Jundah in remote Queensland. This is where the first black opals were found in Australia. This is also where the famous Galaxy boulder opal was found. This is where we mine our opals. Jundah opals. They are more luminous than others. Their colour plays even in the dimmest of lights.
It is hot in Jundah. In its hay day, Jundah used to be a booming settlement of over 600 opal miners and their make-shift infrastructures. Problems with water and the general harshness of the Outback life reduced that number to a handful of seasonal prospectors. Nowadays, milk, bread and a few other basics arrive in town twice a week, together with the mail. But forget the urban essentials of good coffee and bread. Or quality fruit or vegetables.
In a welcome irony of nature and mechanics, the sun energy brings a cooling respite from its punishing heat. We have now become probably the first opal mining operation to get off the grid, using solar energy for mining living quarters and workshop.

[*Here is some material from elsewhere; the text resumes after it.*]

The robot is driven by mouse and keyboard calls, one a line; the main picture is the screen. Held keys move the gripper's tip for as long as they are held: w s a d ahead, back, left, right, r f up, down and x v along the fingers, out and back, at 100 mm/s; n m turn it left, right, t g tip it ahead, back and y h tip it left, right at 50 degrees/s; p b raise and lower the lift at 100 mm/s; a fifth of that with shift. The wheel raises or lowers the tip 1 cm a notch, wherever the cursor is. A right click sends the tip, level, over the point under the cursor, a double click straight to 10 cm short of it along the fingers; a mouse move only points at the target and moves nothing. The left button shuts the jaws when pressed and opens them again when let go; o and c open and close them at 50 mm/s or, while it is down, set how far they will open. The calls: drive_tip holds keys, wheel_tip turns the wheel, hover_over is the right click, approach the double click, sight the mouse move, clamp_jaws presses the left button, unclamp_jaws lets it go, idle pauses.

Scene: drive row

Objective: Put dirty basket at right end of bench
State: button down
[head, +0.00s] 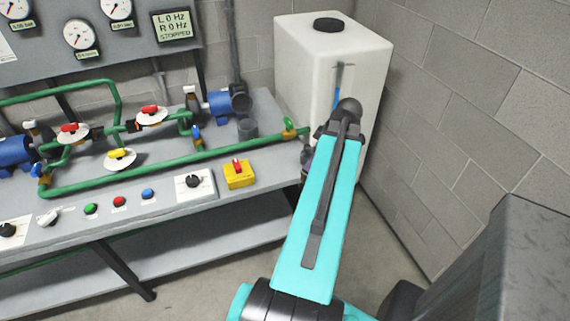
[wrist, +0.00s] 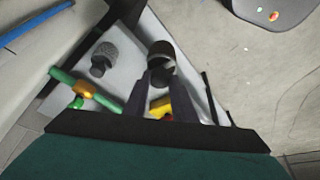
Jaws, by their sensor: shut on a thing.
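My gripper (wrist: 164,76) is shut on a dark round basket (wrist: 160,50) with a brownish inside, which I take to be the dirty basket. It is held in front of the wrist camera, with the bench (wrist: 136,52) behind it; the gap to the bench top is hard to judge. A grey mesh basket (wrist: 104,56) stands apart from it, to its left in the wrist view, near the right end of the bench (head: 262,208).
A white tank (head: 293,75) stands beyond the bench's right end, against the block wall. A green pipe (head: 215,152) runs along the bench toward it. A yellow switch box (head: 240,176) sits near the front edge.

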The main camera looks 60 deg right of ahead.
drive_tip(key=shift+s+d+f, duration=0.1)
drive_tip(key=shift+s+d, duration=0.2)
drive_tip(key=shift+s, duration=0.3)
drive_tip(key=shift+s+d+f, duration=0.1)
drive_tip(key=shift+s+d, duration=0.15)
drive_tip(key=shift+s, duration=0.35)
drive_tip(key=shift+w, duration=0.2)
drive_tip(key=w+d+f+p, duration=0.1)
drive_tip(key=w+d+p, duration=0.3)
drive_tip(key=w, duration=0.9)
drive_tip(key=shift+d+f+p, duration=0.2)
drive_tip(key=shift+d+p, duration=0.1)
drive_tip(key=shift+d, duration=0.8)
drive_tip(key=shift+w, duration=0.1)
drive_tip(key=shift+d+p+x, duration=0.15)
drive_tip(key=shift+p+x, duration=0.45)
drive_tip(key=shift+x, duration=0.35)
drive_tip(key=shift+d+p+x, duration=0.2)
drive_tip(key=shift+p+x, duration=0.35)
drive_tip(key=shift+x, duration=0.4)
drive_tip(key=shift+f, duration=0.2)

The mines are some 45 kilometer drive from the township. They are peppered with the holes left behind by shovel and pick miners of the bygone era. We feel lucky when we come across any undisturbed ground, which we work with much bigger tools. And the feeling of joy when the earth opens to reveal something breathtakingly rare and valuable cannot be described in words. It comes at a price; missing out on the important family moments, the urban comforts and professional stability. Still, the call of the treasure hunt and sharing the passion with my wife, bringing the gems in rough back to Sydney, makes it all possible and worthwhile. I would not change it for anything. This is my life.